Description of the task — Repeat the listing word for word. No pictures belong in the copy.
----- The data -----
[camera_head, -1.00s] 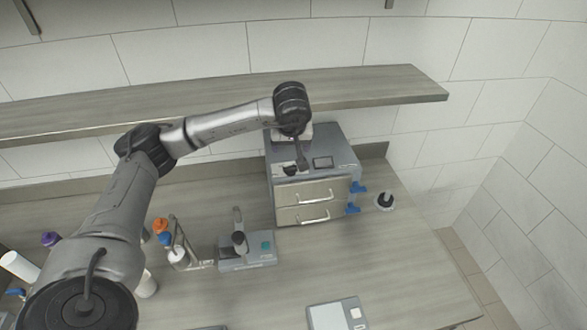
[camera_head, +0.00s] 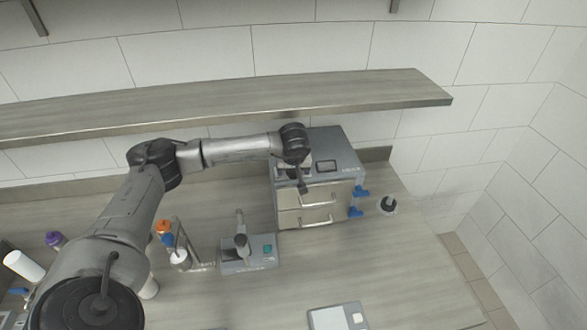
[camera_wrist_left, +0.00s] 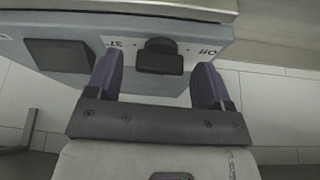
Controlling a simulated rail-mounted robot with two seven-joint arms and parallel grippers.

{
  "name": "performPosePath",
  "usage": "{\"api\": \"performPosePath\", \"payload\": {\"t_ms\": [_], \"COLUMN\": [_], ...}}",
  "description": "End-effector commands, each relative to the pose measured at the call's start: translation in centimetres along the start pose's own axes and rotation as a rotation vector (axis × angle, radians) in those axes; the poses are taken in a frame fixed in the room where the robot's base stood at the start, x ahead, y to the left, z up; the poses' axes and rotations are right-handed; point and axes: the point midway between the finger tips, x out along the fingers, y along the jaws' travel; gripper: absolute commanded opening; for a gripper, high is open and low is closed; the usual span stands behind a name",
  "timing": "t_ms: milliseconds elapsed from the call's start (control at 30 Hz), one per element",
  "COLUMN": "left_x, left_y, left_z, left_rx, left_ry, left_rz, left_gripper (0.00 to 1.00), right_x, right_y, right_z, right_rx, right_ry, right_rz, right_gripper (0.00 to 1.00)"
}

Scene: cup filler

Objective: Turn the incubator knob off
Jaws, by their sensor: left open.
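The incubator (camera_head: 335,140) is a grey box with two handled drawers, standing on the bench below the shelf. Its black knob (camera_wrist_left: 160,58) shows in the left wrist view, on a pale panel between the printed "37" and "Off", beside a dark display (camera_wrist_left: 60,55). My left gripper (camera_wrist_left: 157,66) is open. Its two purple fingers are on either side of the knob with gaps to it; I cannot tell how deep they reach. In the head view my left gripper (camera_head: 303,186) is small at the incubator's upper left front, and the knob is hidden there. My right gripper is not in view.
A wooden shelf (camera_head: 230,103) runs above and behind the incubator. Blue fittings (camera_head: 357,201) stick out at its right side, near a black-topped item (camera_head: 388,204). A small grey instrument (camera_head: 248,254) and several bottles stand to the left.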

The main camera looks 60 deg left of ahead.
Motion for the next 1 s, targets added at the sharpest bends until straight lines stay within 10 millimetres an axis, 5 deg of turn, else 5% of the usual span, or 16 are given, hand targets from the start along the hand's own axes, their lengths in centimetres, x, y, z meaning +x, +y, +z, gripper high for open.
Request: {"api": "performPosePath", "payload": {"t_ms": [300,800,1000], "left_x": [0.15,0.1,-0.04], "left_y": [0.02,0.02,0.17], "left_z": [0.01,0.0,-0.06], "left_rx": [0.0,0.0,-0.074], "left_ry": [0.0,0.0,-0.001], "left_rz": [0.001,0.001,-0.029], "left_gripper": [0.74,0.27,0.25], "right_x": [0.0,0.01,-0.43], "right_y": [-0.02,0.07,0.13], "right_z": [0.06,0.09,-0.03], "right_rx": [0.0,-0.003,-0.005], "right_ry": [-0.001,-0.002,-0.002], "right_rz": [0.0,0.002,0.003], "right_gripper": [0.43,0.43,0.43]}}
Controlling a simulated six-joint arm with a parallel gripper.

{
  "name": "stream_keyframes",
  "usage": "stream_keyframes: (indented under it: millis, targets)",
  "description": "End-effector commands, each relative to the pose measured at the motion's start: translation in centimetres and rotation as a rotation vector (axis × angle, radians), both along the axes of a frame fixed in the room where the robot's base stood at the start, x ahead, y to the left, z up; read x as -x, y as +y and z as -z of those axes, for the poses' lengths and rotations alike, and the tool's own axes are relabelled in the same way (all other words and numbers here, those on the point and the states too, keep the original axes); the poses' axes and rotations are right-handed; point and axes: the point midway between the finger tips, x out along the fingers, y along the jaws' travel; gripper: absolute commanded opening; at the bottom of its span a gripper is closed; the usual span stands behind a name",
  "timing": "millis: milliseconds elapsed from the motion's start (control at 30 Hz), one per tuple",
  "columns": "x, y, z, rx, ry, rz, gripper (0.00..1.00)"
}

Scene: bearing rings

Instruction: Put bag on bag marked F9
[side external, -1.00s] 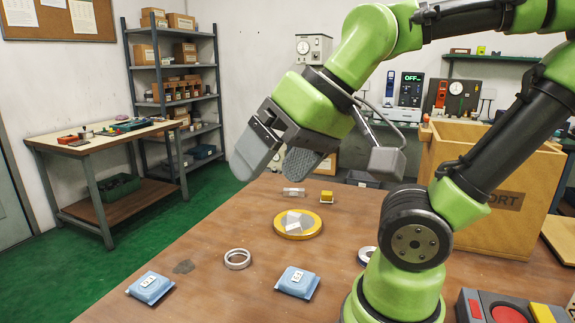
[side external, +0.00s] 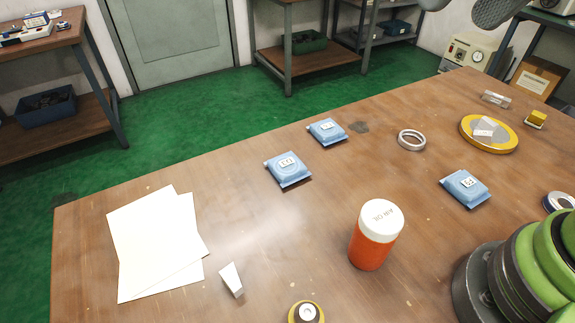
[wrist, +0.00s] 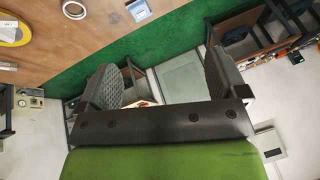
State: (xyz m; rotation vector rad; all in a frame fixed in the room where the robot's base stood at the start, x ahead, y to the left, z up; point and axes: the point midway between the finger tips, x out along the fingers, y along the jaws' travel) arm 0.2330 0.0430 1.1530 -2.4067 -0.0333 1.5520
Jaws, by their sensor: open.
-----
Expected output —
[camera_head, -1.00s] 
[camera_head, +0.00s] 
[camera_wrist_left, +0.00s] 
Controlling a simulated rail-mounted robot with two seven-joint arms and parallel grippers.

{
  "name": "performPosePath",
  "usage": "{\"api\": \"performPosePath\", \"payload\": {\"t_ms\": [_], \"COLUMN\": [_], ...}}",
  "description": "End-effector commands, each relative to the pose measured at the call's start: translation in centimetres along the start pose's own axes and rotation as a rotation vector (axis × angle, radians) in those axes; the poses are taken in a frame fixed in the room where the robot's base stood at the start, x ahead, y to the left, z up; the poses' axes and rotations are right-handed; point and axes: the point midway between the finger tips, x out along the fingers, y along the jaws' travel; gripper: absolute commanded opening; for a gripper, high is open and low is closed; the usual span stands behind a name",
  "timing": "t_ms: milliseconds elapsed from the call's start (control at 30 Hz), one per element",
  "COLUMN": "left_x, left_y, left_z, left_rx, left_ry, left_rz, left_gripper (0.00 to 1.00), right_x, right_y, right_z, right_rx, right_ry, right_rz, right_gripper (0.00 to 1.00)"
}

Scene: cup filler

Objective: Turn the incubator knob off
Jaws, by their sensor: left open.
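The incubator (camera_head: 335,140) is a grey box with two handled drawers, standing on the bench below the shelf. Its black knob (camera_wrist_left: 160,58) shows in the left wrist view, on a pale panel between the printed "37" and "Off", beside a dark display (camera_wrist_left: 60,55). My left gripper (camera_wrist_left: 157,66) is open. Its two purple fingers are on either side of the knob with gaps to it; I cannot tell how deep they reach. In the head view my left gripper (camera_head: 303,186) is small at the incubator's upper left front, and the knob is hidden there. My right gripper is not in view.
A wooden shelf (camera_head: 230,103) runs above and behind the incubator. Blue fittings (camera_head: 357,201) stick out at its right side, near a black-topped item (camera_head: 388,204). A small grey instrument (camera_head: 248,254) and several bottles stand to the left.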

The main camera looks 60 deg left of ahead.
Motion for the next 1 s, targets added at the sharpest bends until straight lines stay within 10 millimetres an axis, 5 deg of turn, else 5% of the usual span, or 16 are given, hand targets from the start along the hand's own axes, their lengths in centimetres, x, y, z meaning +x, +y, +z, gripper high for open.
Request: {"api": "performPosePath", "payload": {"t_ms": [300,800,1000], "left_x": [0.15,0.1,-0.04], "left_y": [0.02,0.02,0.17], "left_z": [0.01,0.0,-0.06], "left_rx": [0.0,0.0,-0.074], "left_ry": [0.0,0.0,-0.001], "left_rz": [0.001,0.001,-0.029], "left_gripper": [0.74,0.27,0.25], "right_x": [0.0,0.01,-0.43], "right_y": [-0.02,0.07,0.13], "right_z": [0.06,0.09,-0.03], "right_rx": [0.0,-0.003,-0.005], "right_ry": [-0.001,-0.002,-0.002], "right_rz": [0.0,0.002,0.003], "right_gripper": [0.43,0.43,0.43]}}
Controlling a simulated six-joint arm with a parallel gripper.

{
  "name": "stream_keyframes",
  "usage": "stream_keyframes: (indented under it: millis, targets)",
  "description": "End-effector commands, each relative to the pose measured at the motion's start: translation in centimetres and rotation as a rotation vector (axis × angle, radians), both along the axes of a frame fixed in the room where the robot's base stood at the start, x ahead, y to the left, z up; read x as -x, y as +y and z as -z of those axes, for the poses' lengths and rotations alike, and the tool's own axes are relabelled in the same way (all other words and numbers here, those on the point and the states too, keep the original axes); the poses' axes and rotations are right-handed; point and axes: the point midway between the finger tips, x out along the fingers, y along the jaws' travel; gripper: absolute commanded opening; at the bottom of its span a gripper is closed; the usual span stands behind a name",
  "timing": "millis: milliseconds elapsed from the motion's start (control at 30 Hz), one per tuple",
  "columns": "x, y, z, rx, ry, rz, gripper (0.00..1.00)"
}

Scene: bearing rings

Instruction: Put bag on bag marked F9
[side external, -1.00s] 
[side external, +0.00s] 
[wrist, +0.00s] 
State: (xyz m; rotation vector rad; all in a frame fixed in the room where the robot's base stood at the start, x ahead, y to the left, z up; point and axes: the point midway between the finger tips, x out along the fingers, y along the jaws' travel) arm 0.2330 0.0430 1.1530 -2.4067 -0.0333 1.5520
Jaws, by their sensor: open.

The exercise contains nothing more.